#### TO BE DONE
Repeat, exactly and in full, the lines of the listing below, but without any pictures.
-- BEGIN --
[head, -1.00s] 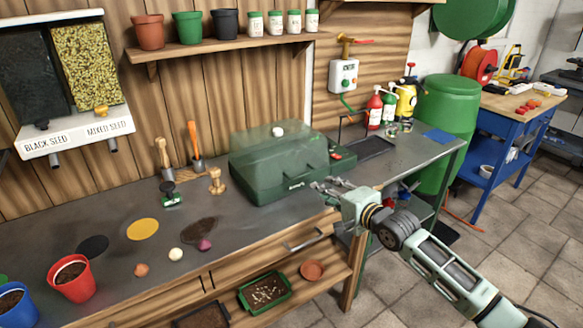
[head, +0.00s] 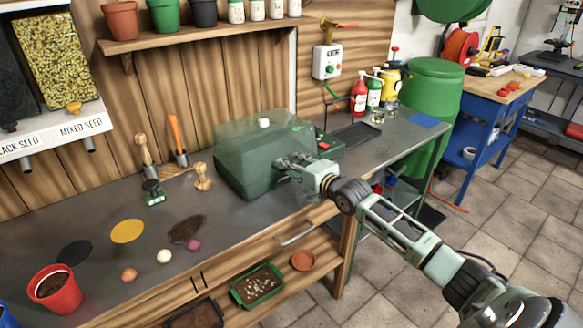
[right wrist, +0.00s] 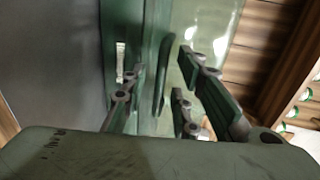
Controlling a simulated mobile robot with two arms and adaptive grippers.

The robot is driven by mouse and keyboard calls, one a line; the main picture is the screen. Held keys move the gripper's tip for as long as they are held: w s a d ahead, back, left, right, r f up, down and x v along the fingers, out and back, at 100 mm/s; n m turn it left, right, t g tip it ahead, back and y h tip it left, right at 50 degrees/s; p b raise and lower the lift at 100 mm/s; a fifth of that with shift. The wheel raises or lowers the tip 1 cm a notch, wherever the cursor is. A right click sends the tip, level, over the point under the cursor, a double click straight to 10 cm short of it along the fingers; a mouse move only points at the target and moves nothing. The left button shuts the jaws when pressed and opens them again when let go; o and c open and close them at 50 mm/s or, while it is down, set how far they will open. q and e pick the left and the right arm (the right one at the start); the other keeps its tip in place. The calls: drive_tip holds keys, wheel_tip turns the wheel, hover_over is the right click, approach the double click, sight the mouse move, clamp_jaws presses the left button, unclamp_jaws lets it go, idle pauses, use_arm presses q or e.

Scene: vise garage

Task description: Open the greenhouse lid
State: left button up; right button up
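The greenhouse (head: 236,181) stands on the workbench, a dark green base under a clear greenish lid (head: 236,140). The lid looks lowered on the base, with a small white knob (head: 264,122) on top. My right gripper (head: 284,164) is at the greenhouse's front right side, near the lid's edge. In the right wrist view the right gripper (right wrist: 160,85) has its fingers apart, with the green greenhouse edge (right wrist: 152,60) close before and between them. I cannot tell whether they touch it. My left gripper is not in view.
A black tray (head: 357,134) and spray bottles (head: 360,95) stand right of the greenhouse. A wooden stamp (head: 203,178) and hand tools (head: 176,140) are to its left. A shelf (head: 215,38) with pots hangs above. A drawer handle (head: 297,234) sticks out in front.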

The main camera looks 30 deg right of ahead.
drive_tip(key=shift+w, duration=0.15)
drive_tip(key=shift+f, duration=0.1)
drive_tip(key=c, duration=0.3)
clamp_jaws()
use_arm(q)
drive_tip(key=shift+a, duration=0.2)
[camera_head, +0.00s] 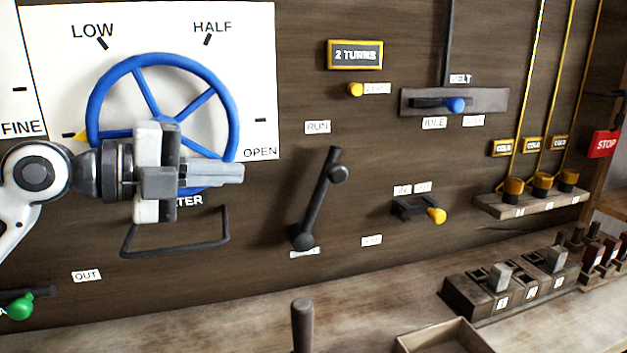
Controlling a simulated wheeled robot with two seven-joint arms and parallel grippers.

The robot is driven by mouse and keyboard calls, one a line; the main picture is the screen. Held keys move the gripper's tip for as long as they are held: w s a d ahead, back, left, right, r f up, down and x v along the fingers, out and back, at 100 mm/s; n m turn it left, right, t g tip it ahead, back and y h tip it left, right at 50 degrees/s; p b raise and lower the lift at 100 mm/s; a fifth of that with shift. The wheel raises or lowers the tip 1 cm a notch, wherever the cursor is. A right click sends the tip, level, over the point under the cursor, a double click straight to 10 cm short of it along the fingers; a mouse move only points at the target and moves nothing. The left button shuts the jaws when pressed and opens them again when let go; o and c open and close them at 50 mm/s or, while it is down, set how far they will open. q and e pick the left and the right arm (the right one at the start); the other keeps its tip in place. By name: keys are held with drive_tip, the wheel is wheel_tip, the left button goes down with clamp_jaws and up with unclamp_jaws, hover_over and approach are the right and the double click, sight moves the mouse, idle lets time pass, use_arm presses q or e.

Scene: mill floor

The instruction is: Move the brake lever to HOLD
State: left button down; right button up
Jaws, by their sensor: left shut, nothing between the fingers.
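A dark lever (320,195) is mounted on the brown wall panel, right of the blue handwheel. It slants up and to the right, with a round knob on its upper part. A RUN label (317,127) sits above and left of its top. A label (304,252) at its lower end is partly covered and unreadable. Another small label (371,240) lies to its lower right, too small to read. I see no readable HOLD label. My left gripper (240,173) is shut and empty in front of the handwheel, pointing right toward the lever, apart from it in the picture.
The blue handwheel (163,62) is partly behind my gripper, with a dark wire bracket (175,248) below. Yellow-knobbed (437,215) and blue-knobbed (455,105) controls are right of the lever. A dark post (302,325) and an open tray (450,336) stand at the front.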

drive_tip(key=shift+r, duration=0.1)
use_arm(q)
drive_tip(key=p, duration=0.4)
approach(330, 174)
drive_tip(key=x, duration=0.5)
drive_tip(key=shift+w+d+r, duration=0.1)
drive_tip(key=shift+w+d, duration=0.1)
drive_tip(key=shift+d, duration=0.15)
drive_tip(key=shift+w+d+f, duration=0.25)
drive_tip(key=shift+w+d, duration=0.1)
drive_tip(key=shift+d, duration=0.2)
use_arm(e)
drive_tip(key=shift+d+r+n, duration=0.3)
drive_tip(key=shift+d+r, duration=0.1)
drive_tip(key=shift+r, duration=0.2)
-- END --
#### ANSWER IN FULL
[head, -1.00s] 
[head, +0.00s] 
[right wrist, +0.00s] 
Controlling a simulated mobile robot with two arms and adaptive grippers.

The robot is driven by mouse and keyboard calls, one a line; the main picture is the screen. Held keys move the gripper's tip for as long as they are held: w s a d ahead, back, left, right, r f up, down and x v along the fingers, out and back, at 100 mm/s; n m turn it left, right, t g tip it ahead, back and y h tip it left, right at 50 degrees/s; p b raise and lower the lift at 100 mm/s; a fifth of that with shift. The wheel raises or lowers the tip 1 cm a notch, wherever the cursor is. A right click sends the tip, level, over the point under the cursor, a double click straight to 10 cm short of it along the fingers; a mouse move only points at the target and moves nothing. The left button shuts the jaws when pressed and opens them again when let go; o and c open and close them at 50 mm/s or, while it is down, set how far they will open. q and e pick the left and the right arm (the right one at the start); the other keeps its tip in place. The calls: drive_tip holds keys, wheel_tip turns the wheel, hover_over is the right click, approach the double click, sight the mouse move, clamp_jaws presses the left button, unclamp_jaws lets it go, idle pauses, use_arm presses q or e.

Scene: vise garage

Task description: Open the greenhouse lid
State: left button up; right button up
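The greenhouse (head: 236,181) stands on the workbench, a dark green base under a clear greenish lid (head: 236,140). The lid looks lowered on the base, with a small white knob (head: 264,122) on top. My right gripper (head: 284,164) is at the greenhouse's front right side, near the lid's edge. In the right wrist view the right gripper (right wrist: 160,85) has its fingers apart, with the green greenhouse edge (right wrist: 152,60) close before and between them. I cannot tell whether they touch it. My left gripper is not in view.
A black tray (head: 357,134) and spray bottles (head: 360,95) stand right of the greenhouse. A wooden stamp (head: 203,178) and hand tools (head: 176,140) are to its left. A shelf (head: 215,38) with pots hangs above. A drawer handle (head: 297,234) sticks out in front.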

The main camera looks 30 deg right of ahead.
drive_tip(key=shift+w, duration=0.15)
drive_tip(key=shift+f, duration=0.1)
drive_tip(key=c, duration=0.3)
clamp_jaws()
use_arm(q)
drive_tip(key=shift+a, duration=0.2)
[camera_head, +0.00s] 
Controlling a simulated wheeled robot with two seven-joint arms and parallel grippers.

The robot is driven by mouse and keyboard calls, one a line; the main picture is the screen. Held keys move the gripper's tip for as long as they are held: w s a d ahead, back, left, right, r f up, down and x v along the fingers, out and back, at 100 mm/s; n m turn it left, right, t g tip it ahead, back and y h tip it left, right at 50 degrees/s; p b raise and lower the lift at 100 mm/s; a fifth of that with shift. The wheel raises or lowers the tip 1 cm a notch, wherever the cursor is. A right click sends the tip, level, over the point under the cursor, a double click straight to 10 cm short of it along the fingers; a mouse move only points at the target and moves nothing. The left button shuts the jaws when pressed and opens them again when let go; o and c open and close them at 50 mm/s or, while it is down, set how far they will open. q and e pick the left and the right arm (the right one at the start); the other keeps its tip in place. By name: keys are held with drive_tip, the wheel is wheel_tip, the left button goes down with clamp_jaws and up with unclamp_jaws, hover_over and approach are the right and the double click, sight moves the mouse, idle lets time pass, use_arm presses q or e.

Scene: mill floor

The instruction is: Move the brake lever to HOLD
State: left button down; right button up
Jaws, by their sensor: left shut, nothing between the fingers.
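A dark lever (320,195) is mounted on the brown wall panel, right of the blue handwheel. It slants up and to the right, with a round knob on its upper part. A RUN label (317,127) sits above and left of its top. A label (304,252) at its lower end is partly covered and unreadable. Another small label (371,240) lies to its lower right, too small to read. I see no readable HOLD label. My left gripper (240,173) is shut and empty in front of the handwheel, pointing right toward the lever, apart from it in the picture.
The blue handwheel (163,62) is partly behind my gripper, with a dark wire bracket (175,248) below. Yellow-knobbed (437,215) and blue-knobbed (455,105) controls are right of the lever. A dark post (302,325) and an open tray (450,336) stand at the front.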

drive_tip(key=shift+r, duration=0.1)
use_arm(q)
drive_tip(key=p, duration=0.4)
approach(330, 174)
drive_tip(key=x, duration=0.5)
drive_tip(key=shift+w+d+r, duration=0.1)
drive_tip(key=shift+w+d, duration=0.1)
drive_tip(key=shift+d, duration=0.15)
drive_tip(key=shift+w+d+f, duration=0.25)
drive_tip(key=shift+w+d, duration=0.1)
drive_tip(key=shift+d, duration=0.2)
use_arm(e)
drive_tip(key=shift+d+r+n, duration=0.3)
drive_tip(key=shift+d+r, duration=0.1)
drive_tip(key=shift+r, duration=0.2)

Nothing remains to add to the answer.